South Africa has concluded double tax agreements with a number of countries, the primary purpose being the prevention of double taxation.
In terms of South African law, a double tax agreement approved by Parliament has the force of South African legislation. SARS therefore contended that the relevant provisions of the Income Tax Act had to be read in the context of the double tax agreement’s information exchange provisions.
The agreements essentially divide up the taxing rights between the contracting countries, in situations where they might both claim such rights.
Another purpose to these agreements is the prevention of tax evasion by taxpayers of the contracting countries, says Tim Desmond, director in the tax and commercial departments at Garlicke & Bousfield Inc.
The prevention of tax evasion aspect requires the exchange of information by the two tax authorities.
In the case of The Commissioner for the South African Revenue Service (SARS) v Werner van Kets, the Western Cape High Court considered some practical aspects of information exchanges.
The Australian Tax Office (ATO) requested information from SARS on a person suspected of evading his Australian tax obligations.
The request was made in terms of the applicable double tax agreement.
The information was known to a South African resident: Werner van Kets and in seeking the information from Van Kets, SARS relied on provisions of the Income Tax Act requiring the furnishing of information to SARS.
SARS’ request was refused by Van Kets.
He argued that the provisions of the Income Tax Act did not apply in the circumstances.
He contended that they only applied to information required in respect of a South African taxpayer.
On that basis, the provisions could not be utilised to obtain information on an Australian taxpayer.

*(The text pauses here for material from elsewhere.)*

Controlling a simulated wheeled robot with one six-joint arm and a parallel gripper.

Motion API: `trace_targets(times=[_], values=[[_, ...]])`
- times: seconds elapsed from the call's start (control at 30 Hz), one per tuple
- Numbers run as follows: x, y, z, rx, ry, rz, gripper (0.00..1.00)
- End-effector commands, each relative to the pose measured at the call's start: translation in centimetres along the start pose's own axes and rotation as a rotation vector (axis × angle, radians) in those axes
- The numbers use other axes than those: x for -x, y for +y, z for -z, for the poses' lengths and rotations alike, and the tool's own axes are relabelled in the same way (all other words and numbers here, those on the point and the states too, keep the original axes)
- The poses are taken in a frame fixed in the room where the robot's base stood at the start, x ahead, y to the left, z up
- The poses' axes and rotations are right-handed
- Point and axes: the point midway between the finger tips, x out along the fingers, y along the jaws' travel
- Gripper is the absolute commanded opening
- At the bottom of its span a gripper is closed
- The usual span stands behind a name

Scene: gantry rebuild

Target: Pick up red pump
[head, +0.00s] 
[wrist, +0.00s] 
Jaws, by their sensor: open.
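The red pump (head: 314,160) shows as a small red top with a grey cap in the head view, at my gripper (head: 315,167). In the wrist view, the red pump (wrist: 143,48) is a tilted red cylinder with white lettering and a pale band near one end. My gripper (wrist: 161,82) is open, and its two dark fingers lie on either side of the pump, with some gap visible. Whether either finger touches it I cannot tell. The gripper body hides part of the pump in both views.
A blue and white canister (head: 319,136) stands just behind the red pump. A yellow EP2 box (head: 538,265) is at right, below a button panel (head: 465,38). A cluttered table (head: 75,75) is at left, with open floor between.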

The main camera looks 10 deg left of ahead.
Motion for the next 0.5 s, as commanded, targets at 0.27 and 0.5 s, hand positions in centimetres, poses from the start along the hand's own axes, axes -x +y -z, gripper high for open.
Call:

A strict reading of the relevant provisions appeared to favour Van Kets’ contentions.
SARS then argued for a wider interpretation.
In terms of South African law, a double tax agreement approved by Parliament has the force of South African legislation.

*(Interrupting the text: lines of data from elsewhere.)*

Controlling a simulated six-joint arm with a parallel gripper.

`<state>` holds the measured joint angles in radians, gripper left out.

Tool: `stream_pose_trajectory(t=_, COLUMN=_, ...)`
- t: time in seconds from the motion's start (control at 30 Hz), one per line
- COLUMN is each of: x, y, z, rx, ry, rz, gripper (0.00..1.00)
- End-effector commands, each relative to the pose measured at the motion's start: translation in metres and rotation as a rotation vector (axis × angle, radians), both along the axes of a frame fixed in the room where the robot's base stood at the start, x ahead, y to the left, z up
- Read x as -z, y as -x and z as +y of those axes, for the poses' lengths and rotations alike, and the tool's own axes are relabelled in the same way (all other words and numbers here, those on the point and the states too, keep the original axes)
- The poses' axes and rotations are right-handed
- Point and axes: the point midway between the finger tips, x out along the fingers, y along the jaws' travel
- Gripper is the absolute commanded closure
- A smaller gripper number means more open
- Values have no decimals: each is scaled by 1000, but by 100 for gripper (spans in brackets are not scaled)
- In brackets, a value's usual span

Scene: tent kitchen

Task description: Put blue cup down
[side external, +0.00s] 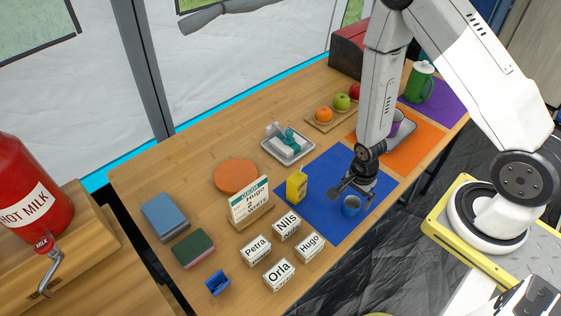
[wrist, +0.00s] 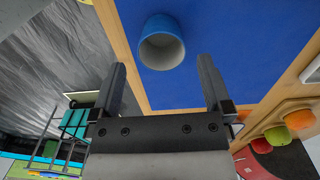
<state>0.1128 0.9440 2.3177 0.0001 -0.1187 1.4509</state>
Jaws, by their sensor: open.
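The blue cup (side external: 351,206) stands upright on the blue mat (side external: 326,222), near the mat's front edge. In the wrist view the blue cup (wrist: 161,42) shows its pale inside, beyond the fingertips and between their lines. The cup appears apart from the fingers.
A yellow carton (side external: 297,185) stands on the blue mat left of my gripper. Name blocks (side external: 287,225) and a sign (side external: 250,200) stand further left. A tray with a teal-tied item (side external: 287,145) lies behind. An orange mat (side external: 415,140) lies to the right.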

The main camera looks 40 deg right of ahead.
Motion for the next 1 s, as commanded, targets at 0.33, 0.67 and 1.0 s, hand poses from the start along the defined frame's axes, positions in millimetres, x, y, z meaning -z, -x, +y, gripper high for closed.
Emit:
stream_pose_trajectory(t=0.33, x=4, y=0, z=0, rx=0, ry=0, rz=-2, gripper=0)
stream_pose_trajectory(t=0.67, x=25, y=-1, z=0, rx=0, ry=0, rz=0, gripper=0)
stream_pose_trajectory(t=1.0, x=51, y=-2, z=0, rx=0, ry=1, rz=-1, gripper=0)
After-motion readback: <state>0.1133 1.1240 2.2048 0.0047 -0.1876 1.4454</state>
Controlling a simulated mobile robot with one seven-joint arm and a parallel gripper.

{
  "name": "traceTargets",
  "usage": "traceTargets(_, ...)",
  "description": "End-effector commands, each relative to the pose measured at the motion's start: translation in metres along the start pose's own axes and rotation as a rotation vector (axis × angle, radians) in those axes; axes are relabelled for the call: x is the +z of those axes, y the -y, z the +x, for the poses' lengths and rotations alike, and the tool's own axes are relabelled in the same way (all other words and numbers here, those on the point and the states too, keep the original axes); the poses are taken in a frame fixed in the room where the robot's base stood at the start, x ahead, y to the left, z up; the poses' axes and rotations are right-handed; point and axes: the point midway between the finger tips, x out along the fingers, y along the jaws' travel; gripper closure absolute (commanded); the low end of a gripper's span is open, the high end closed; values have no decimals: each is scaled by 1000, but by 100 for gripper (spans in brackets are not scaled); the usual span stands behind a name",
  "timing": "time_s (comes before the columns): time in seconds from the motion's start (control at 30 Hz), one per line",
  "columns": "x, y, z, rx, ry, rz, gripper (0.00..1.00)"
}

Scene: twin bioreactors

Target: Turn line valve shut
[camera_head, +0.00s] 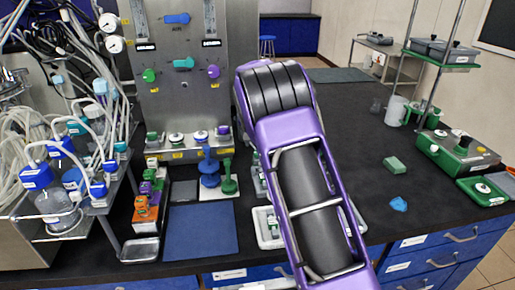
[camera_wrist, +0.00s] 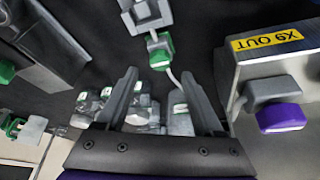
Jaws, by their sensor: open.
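My gripper (camera_wrist: 160,76) shows in the wrist view with its two dark fingers apart and nothing between the tips. Just beyond the tips is a small green-and-grey fitting (camera_wrist: 159,52) with a pale line running from it toward the gap; I cannot tell whether it is the line valve. A purple-ended grey fitting (camera_wrist: 280,117) sits to the right on a panel, under a yellow label (camera_wrist: 267,42). In the head view, the steel panel (camera_head: 165,108) carries a blue handle (camera_head: 177,18), a teal handle (camera_head: 184,63) and a purple knob (camera_head: 213,71). My arm hides my gripper there.
Tubing and blue-capped bottles (camera_head: 37,177) crowd the left. Blue and green stands (camera_head: 209,172) are left of my arm, behind a blue mat (camera_head: 201,231). A white tray (camera_head: 266,240) is partly behind my arm. The dark bench right of my arm is mostly clear, with a green block (camera_head: 394,165).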

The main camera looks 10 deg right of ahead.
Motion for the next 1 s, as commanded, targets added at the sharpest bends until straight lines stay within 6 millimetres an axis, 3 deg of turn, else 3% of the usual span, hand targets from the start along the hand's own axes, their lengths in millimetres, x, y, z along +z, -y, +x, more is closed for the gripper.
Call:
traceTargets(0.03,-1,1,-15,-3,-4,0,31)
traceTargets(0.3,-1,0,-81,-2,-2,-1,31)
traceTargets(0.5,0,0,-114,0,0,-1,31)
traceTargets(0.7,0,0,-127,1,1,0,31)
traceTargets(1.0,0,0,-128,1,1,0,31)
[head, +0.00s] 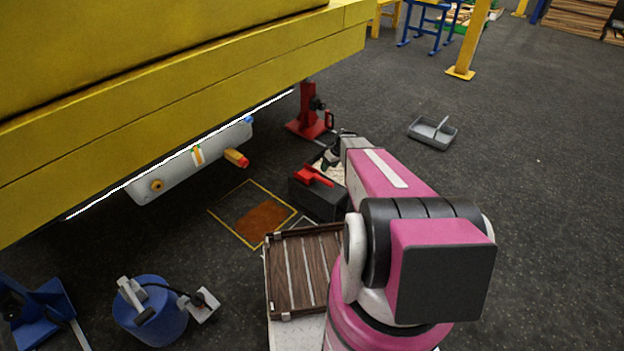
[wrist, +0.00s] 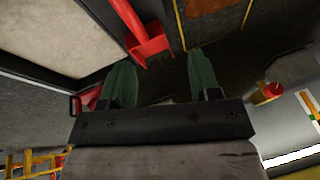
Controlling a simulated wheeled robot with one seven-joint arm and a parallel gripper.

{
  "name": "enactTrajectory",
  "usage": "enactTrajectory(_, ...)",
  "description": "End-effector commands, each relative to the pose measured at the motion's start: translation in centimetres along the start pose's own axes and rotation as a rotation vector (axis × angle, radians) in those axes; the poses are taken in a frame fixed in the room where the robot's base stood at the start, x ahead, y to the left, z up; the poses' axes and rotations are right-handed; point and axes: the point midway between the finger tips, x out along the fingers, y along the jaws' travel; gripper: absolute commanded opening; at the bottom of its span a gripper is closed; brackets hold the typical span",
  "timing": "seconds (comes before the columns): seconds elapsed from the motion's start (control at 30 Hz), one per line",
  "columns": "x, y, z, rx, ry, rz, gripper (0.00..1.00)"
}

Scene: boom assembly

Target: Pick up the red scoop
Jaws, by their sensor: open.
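The red scoop (head: 314,175) lies at the top edge of a dark box (head: 318,201) on the floor, beside pale material in the box. In the wrist view the red scoop (wrist: 149,44) shows just beyond the fingertips, nearer the left finger. My gripper (wrist: 160,60) has its two green fingers spread, with nothing between them. In the head view my gripper (head: 331,151) is just behind the scoop, partly hidden by my arm. I cannot tell whether a finger touches the scoop.
A large yellow beam (head: 200,95) hangs over the left side. A red jack (head: 308,122) stands behind the box. A slatted wooden crate (head: 300,268) is in front of it. A grey tray (head: 433,133) lies on open floor at right.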

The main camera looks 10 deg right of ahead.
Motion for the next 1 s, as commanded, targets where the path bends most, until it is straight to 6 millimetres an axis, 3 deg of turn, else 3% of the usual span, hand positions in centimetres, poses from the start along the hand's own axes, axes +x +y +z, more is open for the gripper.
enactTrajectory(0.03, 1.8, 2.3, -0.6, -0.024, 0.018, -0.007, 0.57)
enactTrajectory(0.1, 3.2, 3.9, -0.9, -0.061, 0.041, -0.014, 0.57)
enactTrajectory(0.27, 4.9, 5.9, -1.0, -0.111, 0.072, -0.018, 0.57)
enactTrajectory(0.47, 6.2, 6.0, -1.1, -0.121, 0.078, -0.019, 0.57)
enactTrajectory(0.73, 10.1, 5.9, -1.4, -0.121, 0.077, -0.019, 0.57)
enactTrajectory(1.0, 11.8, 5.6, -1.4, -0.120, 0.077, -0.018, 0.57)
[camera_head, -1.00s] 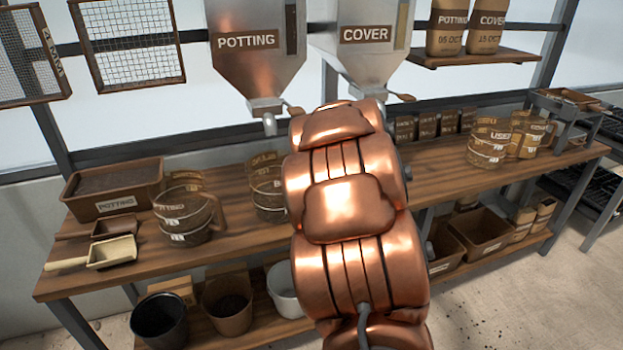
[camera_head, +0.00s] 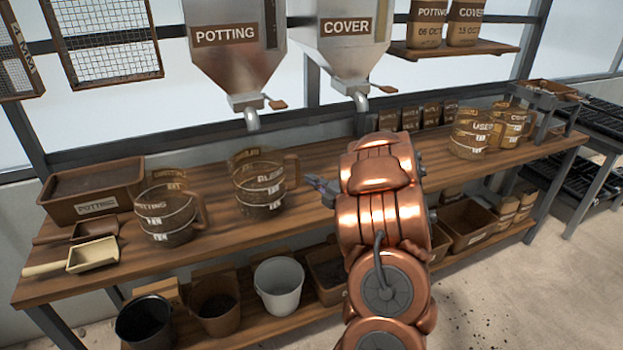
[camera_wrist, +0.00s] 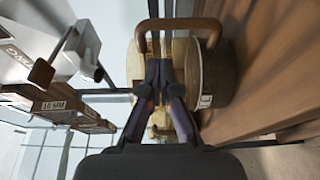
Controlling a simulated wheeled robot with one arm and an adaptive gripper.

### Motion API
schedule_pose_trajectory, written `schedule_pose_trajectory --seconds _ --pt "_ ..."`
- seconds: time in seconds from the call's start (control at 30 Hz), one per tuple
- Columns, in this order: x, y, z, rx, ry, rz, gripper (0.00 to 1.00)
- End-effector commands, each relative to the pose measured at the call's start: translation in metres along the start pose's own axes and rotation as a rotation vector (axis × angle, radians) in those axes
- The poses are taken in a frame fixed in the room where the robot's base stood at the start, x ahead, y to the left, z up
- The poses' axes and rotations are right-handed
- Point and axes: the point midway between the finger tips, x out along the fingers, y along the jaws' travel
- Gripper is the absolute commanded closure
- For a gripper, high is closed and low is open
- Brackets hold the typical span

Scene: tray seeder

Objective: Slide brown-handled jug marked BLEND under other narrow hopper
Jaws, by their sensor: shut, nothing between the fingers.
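The jug marked BLEND (camera_head: 260,192) stands upright on the bench, below and in front of the spout of the hopper marked POTTING (camera_head: 238,62). Its brown handle (camera_head: 293,170) faces right. The hopper marked COVER (camera_head: 342,58) hangs to the right, its spout (camera_head: 360,101) above the bench; my arm hides part of the bench below. My gripper (camera_head: 315,183) is just right of the BLEND jug, apart from its handle. In the wrist view my shut, empty fingers (camera_wrist: 160,75) point towards a jug (camera_wrist: 212,85) with a brown handle (camera_wrist: 180,24); its name is unreadable there.
More jugs (camera_head: 472,133) stand at the right. Small packets (camera_head: 412,119) line the back. Bench between BLEND and my arm is clear.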

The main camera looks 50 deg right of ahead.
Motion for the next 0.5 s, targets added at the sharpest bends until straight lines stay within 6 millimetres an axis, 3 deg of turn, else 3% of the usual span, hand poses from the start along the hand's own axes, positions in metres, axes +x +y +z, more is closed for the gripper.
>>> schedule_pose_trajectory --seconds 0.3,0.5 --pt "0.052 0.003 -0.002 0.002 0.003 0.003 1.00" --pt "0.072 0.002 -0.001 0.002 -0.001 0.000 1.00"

SARS therefore contended that the relevant provisions of the Income Tax Act had to be read in the context of the double tax agreement’s information exchange provisions.
If a strict interpretation was applied, SARS would practically have no way of obtaining information requested by the ATO.
The High Court accepted SARS’ arguments.
It found that the provisions of the double tax agreement and the Income Tax Act should, if at all possible, be reconciled and read as a coherent whole.
This required that the relevant provisions of the Income Tax Act be applied to all taxpayers falling within the scope of the double tax agreement, including Australian taxpayers.
SARS’ information request was therefore valid and Van Kets was ordered to comply with it.